(What you should do): Each line that follows should be printed again exactly as it stands.

(Source data):
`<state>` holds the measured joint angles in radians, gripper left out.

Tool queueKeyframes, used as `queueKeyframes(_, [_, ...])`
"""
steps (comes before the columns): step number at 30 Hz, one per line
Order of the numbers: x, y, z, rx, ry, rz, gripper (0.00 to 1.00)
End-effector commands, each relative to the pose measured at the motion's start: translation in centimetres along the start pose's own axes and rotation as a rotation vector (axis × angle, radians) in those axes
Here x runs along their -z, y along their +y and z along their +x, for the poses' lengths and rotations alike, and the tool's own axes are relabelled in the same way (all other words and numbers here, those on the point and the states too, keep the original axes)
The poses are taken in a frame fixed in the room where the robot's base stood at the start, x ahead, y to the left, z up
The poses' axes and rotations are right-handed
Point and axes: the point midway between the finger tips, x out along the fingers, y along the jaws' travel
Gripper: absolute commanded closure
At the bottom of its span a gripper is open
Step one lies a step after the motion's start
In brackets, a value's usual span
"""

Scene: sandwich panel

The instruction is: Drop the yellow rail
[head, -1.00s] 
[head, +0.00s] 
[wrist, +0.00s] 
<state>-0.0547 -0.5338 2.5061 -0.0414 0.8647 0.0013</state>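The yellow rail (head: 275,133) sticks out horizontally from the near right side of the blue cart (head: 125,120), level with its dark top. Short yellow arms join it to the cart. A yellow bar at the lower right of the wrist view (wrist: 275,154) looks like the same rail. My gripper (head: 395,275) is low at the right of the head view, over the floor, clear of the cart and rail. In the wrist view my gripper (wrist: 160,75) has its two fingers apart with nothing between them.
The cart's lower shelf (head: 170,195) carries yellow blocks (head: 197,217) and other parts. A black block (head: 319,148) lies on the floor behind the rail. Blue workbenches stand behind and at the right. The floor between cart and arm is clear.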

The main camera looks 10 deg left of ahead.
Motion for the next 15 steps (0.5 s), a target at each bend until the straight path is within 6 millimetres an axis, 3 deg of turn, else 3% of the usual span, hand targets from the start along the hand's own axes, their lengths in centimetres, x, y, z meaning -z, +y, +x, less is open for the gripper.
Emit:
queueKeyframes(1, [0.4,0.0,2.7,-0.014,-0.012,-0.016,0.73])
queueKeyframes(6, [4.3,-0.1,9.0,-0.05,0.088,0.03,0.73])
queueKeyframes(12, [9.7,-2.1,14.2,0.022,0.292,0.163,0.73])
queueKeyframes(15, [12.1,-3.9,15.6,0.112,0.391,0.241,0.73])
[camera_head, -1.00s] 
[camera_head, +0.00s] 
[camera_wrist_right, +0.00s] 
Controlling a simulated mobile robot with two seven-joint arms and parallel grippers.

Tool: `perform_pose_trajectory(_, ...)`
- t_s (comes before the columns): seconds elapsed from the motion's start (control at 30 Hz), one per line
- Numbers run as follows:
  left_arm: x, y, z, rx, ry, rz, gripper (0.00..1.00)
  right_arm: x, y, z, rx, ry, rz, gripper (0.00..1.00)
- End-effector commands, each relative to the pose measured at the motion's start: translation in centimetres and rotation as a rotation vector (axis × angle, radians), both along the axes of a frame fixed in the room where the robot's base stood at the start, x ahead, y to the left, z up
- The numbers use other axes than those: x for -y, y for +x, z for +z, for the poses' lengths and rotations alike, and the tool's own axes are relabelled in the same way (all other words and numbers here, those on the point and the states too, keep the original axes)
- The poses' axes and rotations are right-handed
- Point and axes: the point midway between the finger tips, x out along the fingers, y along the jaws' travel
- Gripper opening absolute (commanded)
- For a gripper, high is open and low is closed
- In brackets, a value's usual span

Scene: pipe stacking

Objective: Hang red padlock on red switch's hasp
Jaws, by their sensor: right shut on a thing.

(Exercise result):
`<state>` holds the measured joint angles in radians, gripper left out.

Tool queueKeyframes, used as `queueKeyframes(_, [_, ...])`
"""
steps (comes before the columns): step number at 30 Hz, one per line
Order of the numbers: x, y, z, rx, ry, rz, gripper (0.00 to 1.00)
End-effector commands, each relative to the pose measured at the motion's start: translation in centimetres along the start pose's own axes and rotation as a rotation vector (axis × angle, radians) in those axes
Here x runs along their -z, y along their +y and z along their +x, for the poses' lengths and rotations alike, and the tool's own axes are relabelled in the same way (all other words and numbers here, those on the point and the states too, keep the original axes)
The poses are taken in a frame fixed in the room where the robot's base stood at the start, x ahead, y to the left, z up
The poses' axes and rotations are right-handed
Point and axes: the point midway between the finger tips, x out along the fingers, y along the jaws' travel
Gripper: absolute commanded closure
At the bottom of its span a gripper is open
Step one lies a step after the motion's start
In brackets, a value's usual span
"""

Scene: sandwich panel

The instruction is: Drop the yellow rail
[head, -1.00s] 
[head, +0.00s] 
[wrist, +0.00s] 
<state>-0.0547 -0.5338 2.5061 -0.0414 0.8647 0.0013</state>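The yellow rail (head: 275,133) sticks out horizontally from the near right side of the blue cart (head: 125,120), level with its dark top. Short yellow arms join it to the cart. A yellow bar at the lower right of the wrist view (wrist: 275,154) looks like the same rail. My gripper (head: 395,275) is low at the right of the head view, over the floor, clear of the cart and rail. In the wrist view my gripper (wrist: 160,75) has its two fingers apart with nothing between them.
The cart's lower shelf (head: 170,195) carries yellow blocks (head: 197,217) and other parts. A black block (head: 319,148) lies on the floor behind the rail. Blue workbenches stand behind and at the right. The floor between cart and arm is clear.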

The main camera looks 10 deg left of ahead.
Motion for the next 15 steps (0.5 s), a target at each bend until the straight path is within 6 millimetres an axis, 3 deg of turn, else 3% of the usual span, hand targets from the start along the hand's own axes, their lengths in centimetres, x, y, z meaning -z, +y, +x, less is open for the gripper.
Emit:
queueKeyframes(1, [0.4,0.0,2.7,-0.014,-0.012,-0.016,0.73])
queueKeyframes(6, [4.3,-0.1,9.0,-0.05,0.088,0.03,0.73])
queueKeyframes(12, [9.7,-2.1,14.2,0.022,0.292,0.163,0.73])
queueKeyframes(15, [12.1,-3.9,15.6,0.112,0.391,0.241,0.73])
[camera_head, -1.00s] 
[camera_head, +0.00s] 
[camera_wrist_right, +0.00s] 
Controlling a simulated mobile robot with two seven-joint arms and parallel grippers.

Tool: `perform_pose_trajectory(_, ...)`
- t_s (comes before the columns): seconds elapsed from the motion's start (control at 30 Hz), one per line
- Numbers run as follows:
  left_arm: x, y, z, rx, ry, rz, gripper (0.00..1.00)
  right_arm: x, y, z, rx, ry, rz, gripper (0.00..1.00)
- End-effector commands, each relative to the pose measured at the motion's start: translation in centimetres and rotation as a rotation vector (axis × angle, radians), both along the axes of a frame fixed in the room where the robot's base stood at the start, x ahead, y to the left, z up
- The numbers use other axes than those: x for -y, y for +x, z for +z, for the poses' lengths and rotations alike, and the tool's own axes are relabelled in the same way (all other words and numbers here, those on the point and the states too, keep the original axes)
- The poses' axes and rotations are right-handed
- Point and axes: the point midway between the finger tips, x out along the fingers, y along the jaws' travel
- Gripper opening absolute (commanded)
- For a gripper, high is open and low is closed
- In brackets, a value's usual span

Scene: pipe stacking

Objective: Hang red padlock on red switch's hasp
Jaws, by their sensor: right shut on a thing.

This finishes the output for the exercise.